Collected data:

____________

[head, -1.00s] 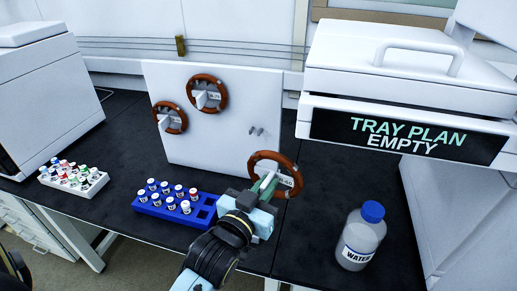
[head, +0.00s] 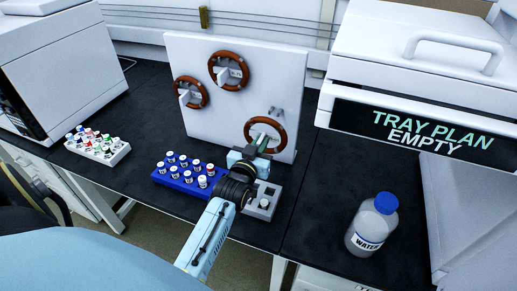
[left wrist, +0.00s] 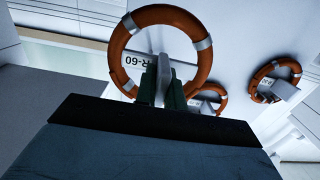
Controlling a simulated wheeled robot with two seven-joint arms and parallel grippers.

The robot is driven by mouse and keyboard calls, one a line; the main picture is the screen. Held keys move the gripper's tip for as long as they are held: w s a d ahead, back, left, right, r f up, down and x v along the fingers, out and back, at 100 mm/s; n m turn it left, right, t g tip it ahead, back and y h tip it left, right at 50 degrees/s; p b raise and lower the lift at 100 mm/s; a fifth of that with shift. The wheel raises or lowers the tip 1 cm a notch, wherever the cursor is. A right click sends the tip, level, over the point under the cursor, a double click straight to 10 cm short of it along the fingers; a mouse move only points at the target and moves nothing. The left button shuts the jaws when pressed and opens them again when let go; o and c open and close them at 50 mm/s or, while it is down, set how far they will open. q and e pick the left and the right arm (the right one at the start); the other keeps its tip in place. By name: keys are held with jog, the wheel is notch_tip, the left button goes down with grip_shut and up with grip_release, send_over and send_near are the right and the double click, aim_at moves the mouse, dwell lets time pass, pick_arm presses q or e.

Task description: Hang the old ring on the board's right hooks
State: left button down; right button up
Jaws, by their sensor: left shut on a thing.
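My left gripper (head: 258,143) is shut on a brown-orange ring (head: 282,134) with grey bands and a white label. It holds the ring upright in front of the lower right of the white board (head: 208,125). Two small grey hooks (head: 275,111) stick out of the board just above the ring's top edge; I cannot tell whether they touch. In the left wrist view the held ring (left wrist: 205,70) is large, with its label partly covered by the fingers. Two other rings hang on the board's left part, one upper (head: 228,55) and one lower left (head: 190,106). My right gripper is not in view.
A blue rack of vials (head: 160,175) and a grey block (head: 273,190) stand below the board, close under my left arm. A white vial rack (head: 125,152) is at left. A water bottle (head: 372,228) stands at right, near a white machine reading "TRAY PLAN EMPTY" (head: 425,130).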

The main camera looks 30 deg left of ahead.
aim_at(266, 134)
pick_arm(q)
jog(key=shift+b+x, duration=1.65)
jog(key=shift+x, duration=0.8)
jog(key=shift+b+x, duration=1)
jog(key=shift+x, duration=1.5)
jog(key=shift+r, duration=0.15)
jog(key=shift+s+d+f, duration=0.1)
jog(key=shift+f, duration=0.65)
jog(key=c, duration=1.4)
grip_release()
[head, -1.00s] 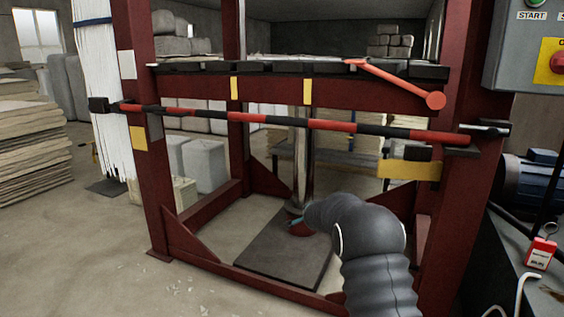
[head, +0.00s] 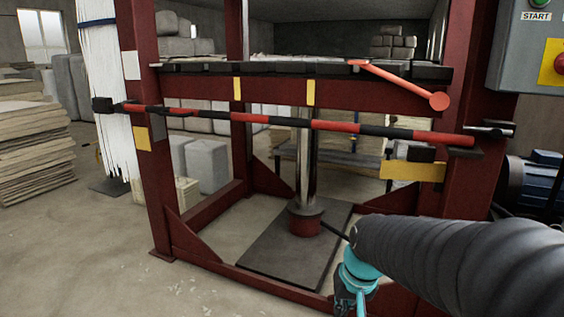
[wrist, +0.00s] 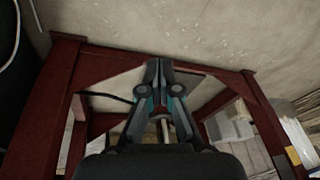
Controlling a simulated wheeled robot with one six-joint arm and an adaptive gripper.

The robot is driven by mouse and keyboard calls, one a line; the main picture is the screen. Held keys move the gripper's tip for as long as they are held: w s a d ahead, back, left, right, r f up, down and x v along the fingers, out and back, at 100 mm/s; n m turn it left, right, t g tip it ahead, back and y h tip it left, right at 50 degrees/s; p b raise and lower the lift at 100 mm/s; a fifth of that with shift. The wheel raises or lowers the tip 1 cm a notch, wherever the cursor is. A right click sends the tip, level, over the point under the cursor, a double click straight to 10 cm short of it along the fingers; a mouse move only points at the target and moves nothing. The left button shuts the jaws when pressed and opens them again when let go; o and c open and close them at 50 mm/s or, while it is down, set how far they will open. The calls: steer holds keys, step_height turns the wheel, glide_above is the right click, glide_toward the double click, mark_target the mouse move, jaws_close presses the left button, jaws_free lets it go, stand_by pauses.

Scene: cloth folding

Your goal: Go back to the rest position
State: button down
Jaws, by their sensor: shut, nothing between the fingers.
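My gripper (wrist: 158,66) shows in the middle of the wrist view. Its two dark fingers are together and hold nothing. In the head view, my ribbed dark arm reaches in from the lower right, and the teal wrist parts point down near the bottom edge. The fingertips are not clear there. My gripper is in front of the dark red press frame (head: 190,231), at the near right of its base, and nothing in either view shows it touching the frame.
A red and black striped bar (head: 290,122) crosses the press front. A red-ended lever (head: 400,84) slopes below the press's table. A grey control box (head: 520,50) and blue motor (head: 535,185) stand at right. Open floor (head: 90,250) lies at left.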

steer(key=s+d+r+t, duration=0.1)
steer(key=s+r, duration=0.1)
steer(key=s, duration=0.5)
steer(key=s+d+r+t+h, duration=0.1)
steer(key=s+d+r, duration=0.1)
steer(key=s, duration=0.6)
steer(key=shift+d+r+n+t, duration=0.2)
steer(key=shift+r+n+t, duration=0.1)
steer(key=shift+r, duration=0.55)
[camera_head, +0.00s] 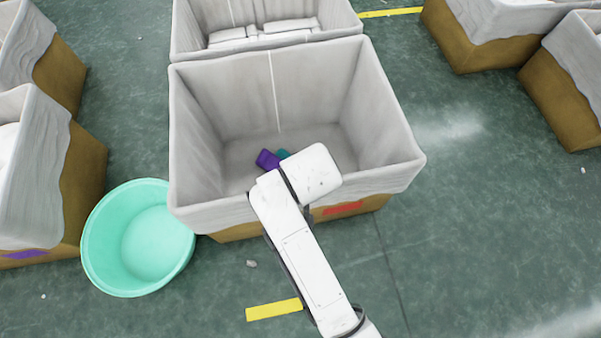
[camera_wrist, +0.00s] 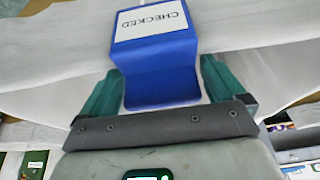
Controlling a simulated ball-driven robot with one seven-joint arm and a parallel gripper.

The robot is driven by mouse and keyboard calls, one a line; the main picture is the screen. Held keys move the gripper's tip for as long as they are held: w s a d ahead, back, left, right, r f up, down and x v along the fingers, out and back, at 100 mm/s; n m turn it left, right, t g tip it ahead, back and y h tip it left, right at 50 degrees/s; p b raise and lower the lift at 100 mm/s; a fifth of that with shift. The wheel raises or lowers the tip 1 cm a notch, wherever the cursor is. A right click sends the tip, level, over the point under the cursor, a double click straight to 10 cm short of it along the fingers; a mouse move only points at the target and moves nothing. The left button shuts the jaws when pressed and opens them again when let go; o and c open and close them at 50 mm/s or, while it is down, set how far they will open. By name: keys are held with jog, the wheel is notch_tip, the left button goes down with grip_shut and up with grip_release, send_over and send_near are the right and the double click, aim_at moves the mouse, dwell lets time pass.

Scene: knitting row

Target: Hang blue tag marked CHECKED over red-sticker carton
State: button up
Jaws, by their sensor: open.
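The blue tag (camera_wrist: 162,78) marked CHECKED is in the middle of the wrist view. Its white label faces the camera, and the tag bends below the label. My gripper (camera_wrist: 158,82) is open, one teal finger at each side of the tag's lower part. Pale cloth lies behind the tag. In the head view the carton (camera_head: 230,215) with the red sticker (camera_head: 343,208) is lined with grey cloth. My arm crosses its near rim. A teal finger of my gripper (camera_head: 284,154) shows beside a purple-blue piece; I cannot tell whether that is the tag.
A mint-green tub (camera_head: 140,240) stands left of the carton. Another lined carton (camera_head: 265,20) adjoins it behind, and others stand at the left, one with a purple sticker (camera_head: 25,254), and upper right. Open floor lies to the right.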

____________

EXERCISE: All lines from the start of the entries through the one with "Controlling a simulated wheeled robot with two" are to be output exactly; omit the pictures.

COMPLETED TASK:
[head, -1.00s] 
[head, +0.00s] 
[left wrist, +0.00s] 
Controlling a simulated wheeled robot with two seven-joint arms and parallel grippers.

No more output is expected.